(Manipulation episode records)
[start]

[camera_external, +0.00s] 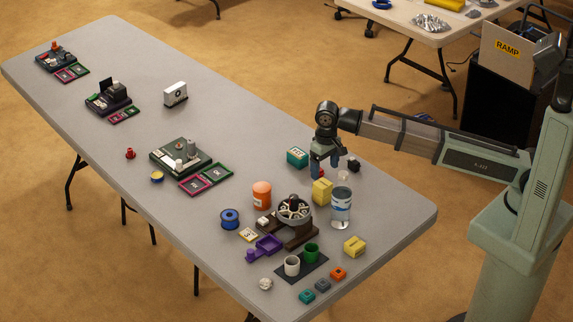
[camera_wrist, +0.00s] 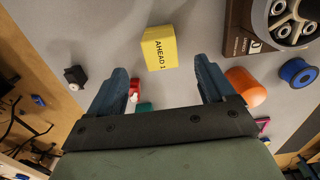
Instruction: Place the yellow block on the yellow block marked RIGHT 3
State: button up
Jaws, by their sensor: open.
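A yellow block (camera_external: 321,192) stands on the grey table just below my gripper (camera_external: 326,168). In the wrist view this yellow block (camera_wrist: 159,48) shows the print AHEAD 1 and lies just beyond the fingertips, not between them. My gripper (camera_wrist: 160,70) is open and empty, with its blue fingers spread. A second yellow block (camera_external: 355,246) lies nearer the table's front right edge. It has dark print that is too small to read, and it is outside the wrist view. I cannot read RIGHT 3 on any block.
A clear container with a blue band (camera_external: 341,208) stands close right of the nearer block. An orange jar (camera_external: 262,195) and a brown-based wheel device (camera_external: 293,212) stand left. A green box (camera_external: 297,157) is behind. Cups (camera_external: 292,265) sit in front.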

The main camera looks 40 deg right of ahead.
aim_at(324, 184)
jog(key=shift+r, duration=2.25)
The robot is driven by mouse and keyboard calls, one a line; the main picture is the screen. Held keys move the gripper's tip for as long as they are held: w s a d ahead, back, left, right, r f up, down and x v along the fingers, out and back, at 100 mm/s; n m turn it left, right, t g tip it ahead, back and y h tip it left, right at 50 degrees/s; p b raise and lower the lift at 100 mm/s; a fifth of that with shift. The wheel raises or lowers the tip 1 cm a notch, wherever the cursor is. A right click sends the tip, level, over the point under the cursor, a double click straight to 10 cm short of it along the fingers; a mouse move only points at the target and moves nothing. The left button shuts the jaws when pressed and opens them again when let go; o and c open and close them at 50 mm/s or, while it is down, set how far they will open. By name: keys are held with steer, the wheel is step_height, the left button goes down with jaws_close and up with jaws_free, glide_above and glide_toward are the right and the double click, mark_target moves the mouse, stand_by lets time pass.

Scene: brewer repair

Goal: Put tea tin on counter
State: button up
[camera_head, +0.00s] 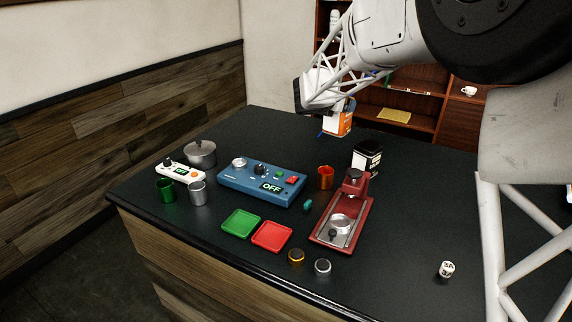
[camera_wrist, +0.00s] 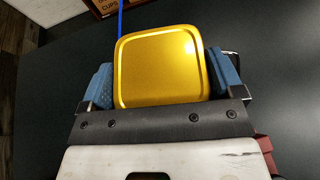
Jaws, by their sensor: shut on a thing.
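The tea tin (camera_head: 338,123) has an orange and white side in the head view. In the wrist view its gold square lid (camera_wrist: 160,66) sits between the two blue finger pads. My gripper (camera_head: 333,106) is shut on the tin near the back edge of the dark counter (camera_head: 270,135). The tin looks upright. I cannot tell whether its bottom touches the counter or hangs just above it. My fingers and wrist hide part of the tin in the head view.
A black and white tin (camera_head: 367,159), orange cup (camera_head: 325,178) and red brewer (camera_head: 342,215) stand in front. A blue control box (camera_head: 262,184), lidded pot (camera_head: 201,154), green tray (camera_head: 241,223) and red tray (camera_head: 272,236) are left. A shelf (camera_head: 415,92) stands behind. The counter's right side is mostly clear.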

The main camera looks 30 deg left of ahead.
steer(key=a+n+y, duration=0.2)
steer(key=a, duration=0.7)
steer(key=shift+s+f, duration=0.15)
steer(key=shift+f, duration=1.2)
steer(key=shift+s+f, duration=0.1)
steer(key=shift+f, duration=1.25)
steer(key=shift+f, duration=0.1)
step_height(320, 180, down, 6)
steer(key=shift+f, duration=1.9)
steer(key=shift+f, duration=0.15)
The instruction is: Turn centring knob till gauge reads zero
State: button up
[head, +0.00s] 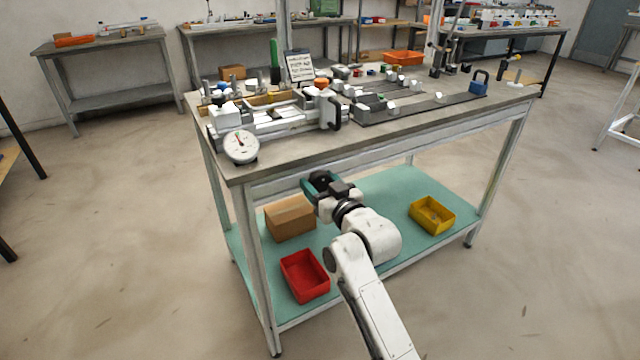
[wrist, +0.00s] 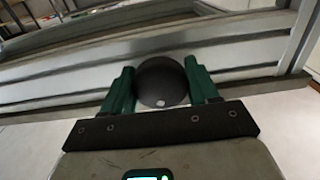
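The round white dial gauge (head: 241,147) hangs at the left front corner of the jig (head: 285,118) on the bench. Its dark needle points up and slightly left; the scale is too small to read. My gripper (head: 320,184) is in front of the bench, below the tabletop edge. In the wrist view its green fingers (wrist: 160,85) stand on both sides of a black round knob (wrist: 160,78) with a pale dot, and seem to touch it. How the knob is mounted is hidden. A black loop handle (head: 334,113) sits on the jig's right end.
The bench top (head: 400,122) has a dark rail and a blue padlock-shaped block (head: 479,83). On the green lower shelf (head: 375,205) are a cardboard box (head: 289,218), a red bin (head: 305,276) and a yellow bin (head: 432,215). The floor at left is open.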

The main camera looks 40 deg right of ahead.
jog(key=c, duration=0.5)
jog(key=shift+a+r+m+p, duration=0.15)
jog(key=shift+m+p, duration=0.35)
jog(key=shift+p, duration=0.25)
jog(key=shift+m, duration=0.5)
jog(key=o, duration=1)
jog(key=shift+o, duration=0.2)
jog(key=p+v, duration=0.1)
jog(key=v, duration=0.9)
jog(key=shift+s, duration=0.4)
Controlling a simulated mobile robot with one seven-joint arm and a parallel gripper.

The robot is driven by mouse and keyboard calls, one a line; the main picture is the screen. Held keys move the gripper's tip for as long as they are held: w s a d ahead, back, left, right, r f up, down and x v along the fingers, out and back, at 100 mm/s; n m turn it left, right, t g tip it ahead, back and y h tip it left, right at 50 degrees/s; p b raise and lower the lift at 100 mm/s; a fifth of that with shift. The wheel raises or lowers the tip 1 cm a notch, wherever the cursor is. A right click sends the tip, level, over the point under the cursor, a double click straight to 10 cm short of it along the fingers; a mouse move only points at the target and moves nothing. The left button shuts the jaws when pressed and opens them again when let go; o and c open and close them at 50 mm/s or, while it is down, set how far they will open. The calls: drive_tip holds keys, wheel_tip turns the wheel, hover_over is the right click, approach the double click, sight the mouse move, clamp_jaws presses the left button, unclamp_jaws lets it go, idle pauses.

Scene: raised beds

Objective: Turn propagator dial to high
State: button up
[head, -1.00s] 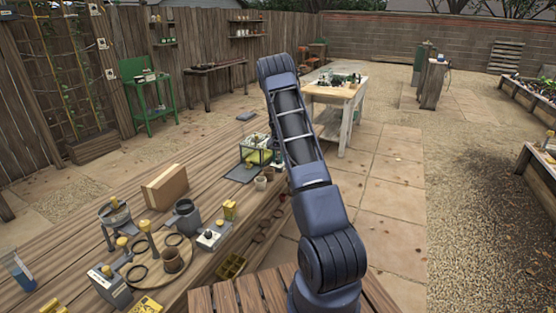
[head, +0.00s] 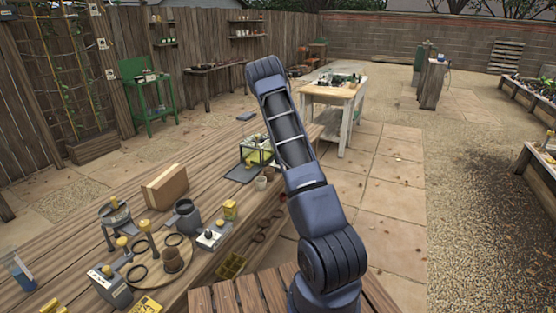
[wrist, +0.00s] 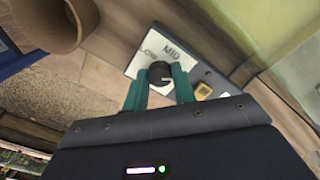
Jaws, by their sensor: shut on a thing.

[end]

▶ Task directions
Quote every record above exactly, leaving out the pictures.

▶ Finished answer
[camera_external, +0.00s] 
[camera_wrist, +0.00s] 
Instruction: Place the yellow block on the yellow block marked RIGHT 3
State: button up
Jaws, by their sensor: open.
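A yellow block (camera_external: 321,192) stands on the grey table just below my gripper (camera_external: 326,168). In the wrist view this yellow block (camera_wrist: 159,48) shows the print AHEAD 1 and lies just beyond the fingertips, not between them. My gripper (camera_wrist: 160,70) is open and empty, with its blue fingers spread. A second yellow block (camera_external: 355,246) lies nearer the table's front right edge. It has dark print that is too small to read, and it is outside the wrist view. I cannot read RIGHT 3 on any block.
A clear container with a blue band (camera_external: 341,208) stands close right of the nearer block. An orange jar (camera_external: 262,195) and a brown-based wheel device (camera_external: 293,212) stand left. A green box (camera_external: 297,157) is behind. Cups (camera_external: 292,265) sit in front.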

The main camera looks 40 deg right of ahead.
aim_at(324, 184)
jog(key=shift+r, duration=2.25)
The robot is driven by mouse and keyboard calls, one a line; the main picture is the screen. Held keys move the gripper's tip for as long as they are held: w s a d ahead, back, left, right, r f up, down and x v along the fingers, out and back, at 100 mm/s; n m turn it left, right, t g tip it ahead, back and y h tip it left, right at 50 degrees/s; p b raise and lower the lift at 100 mm/s; a fifth of that with shift. The wheel raises or lowers the tip 1 cm a notch, wherever the cursor is. A right click sends the tip, level, over the point under the cursor, a double click straight to 10 cm short of it along the fingers; a mouse move only points at the target and moves nothing. The left button shuts the jaws when pressed and opens them again when let go; o and c open and close them at 50 mm/s or, while it is down, set how far they will open. By name: keys are held with steer, the wheel is step_height, the left button goes down with jaws_close and up with jaws_free, glide_above and glide_toward are the right and the double click, mark_target moves the mouse, stand_by lets time pass.

Scene: brewer repair

Goal: Put tea tin on counter
State: button up
[camera_head, +0.00s] 
[camera_wrist, +0.00s] 
Jaws, by their sensor: shut on a thing.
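The tea tin (camera_head: 338,123) has an orange and white side in the head view. In the wrist view its gold square lid (camera_wrist: 160,66) sits between the two blue finger pads. My gripper (camera_head: 333,106) is shut on the tin near the back edge of the dark counter (camera_head: 270,135). The tin looks upright. I cannot tell whether its bottom touches the counter or hangs just above it. My fingers and wrist hide part of the tin in the head view.
A black and white tin (camera_head: 367,159), orange cup (camera_head: 325,178) and red brewer (camera_head: 342,215) stand in front. A blue control box (camera_head: 262,184), lidded pot (camera_head: 201,154), green tray (camera_head: 241,223) and red tray (camera_head: 272,236) are left. A shelf (camera_head: 415,92) stands behind. The counter's right side is mostly clear.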

The main camera looks 30 deg left of ahead.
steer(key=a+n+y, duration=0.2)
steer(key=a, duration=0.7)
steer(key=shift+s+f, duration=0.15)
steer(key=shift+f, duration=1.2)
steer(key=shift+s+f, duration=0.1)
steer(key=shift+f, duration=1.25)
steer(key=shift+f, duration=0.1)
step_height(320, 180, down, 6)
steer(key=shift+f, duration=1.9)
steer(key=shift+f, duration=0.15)
The instruction is: Turn centring knob till gauge reads zero
State: button up
[head, +0.00s] 
[wrist, +0.00s] 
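The round white dial gauge (head: 241,147) hangs at the left front corner of the jig (head: 285,118) on the bench. Its dark needle points up and slightly left; the scale is too small to read. My gripper (head: 320,184) is in front of the bench, below the tabletop edge. In the wrist view its green fingers (wrist: 160,85) stand on both sides of a black round knob (wrist: 160,78) with a pale dot, and seem to touch it. How the knob is mounted is hidden. A black loop handle (head: 334,113) sits on the jig's right end.
The bench top (head: 400,122) has a dark rail and a blue padlock-shaped block (head: 479,83). On the green lower shelf (head: 375,205) are a cardboard box (head: 289,218), a red bin (head: 305,276) and a yellow bin (head: 432,215). The floor at left is open.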

The main camera looks 40 deg right of ahead.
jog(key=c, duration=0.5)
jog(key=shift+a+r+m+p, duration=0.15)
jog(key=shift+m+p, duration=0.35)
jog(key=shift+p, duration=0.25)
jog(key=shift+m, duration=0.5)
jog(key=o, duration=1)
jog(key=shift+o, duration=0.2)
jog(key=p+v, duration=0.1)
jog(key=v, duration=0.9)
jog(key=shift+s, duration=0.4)
Controlling a simulated mobile robot with one seven-joint arm and a parallel gripper.

The robot is driven by mouse and keyboard calls, one a line; the main picture is the screen. Held keys move the gripper's tip for as long as they are held: w s a d ahead, back, left, right, r f up, down and x v along the fingers, out and back, at 100 mm/s; n m turn it left, right, t g tip it ahead, back and y h tip it left, right at 50 degrees/s; p b raise and lower the lift at 100 mm/s; a fifth of that with shift. The wheel raises or lowers the tip 1 cm a notch, wherever the cursor is. A right click sends the tip, level, over the point under the cursor, a double click straight to 10 cm short of it along the fingers; a mouse move only points at the target and moves nothing. The left button shuts the jaws when pressed and opens them again when let go; o and c open and close them at 50 mm/s or, while it is down, set how far they will open. The calls: drive_tip holds keys, wheel_tip turns the wheel, hover_over is the right click, approach the double click, sight the mouse move, clamp_jaws presses the left button, unclamp_jaws lets it go, idle pauses.

Scene: raised beds

Objective: Turn propagator dial to high
State: button up
[head, -1.00s] 
[head, +0.00s] 
[wrist, +0.00s] 
Jaws, by their sensor: shut on a thing.

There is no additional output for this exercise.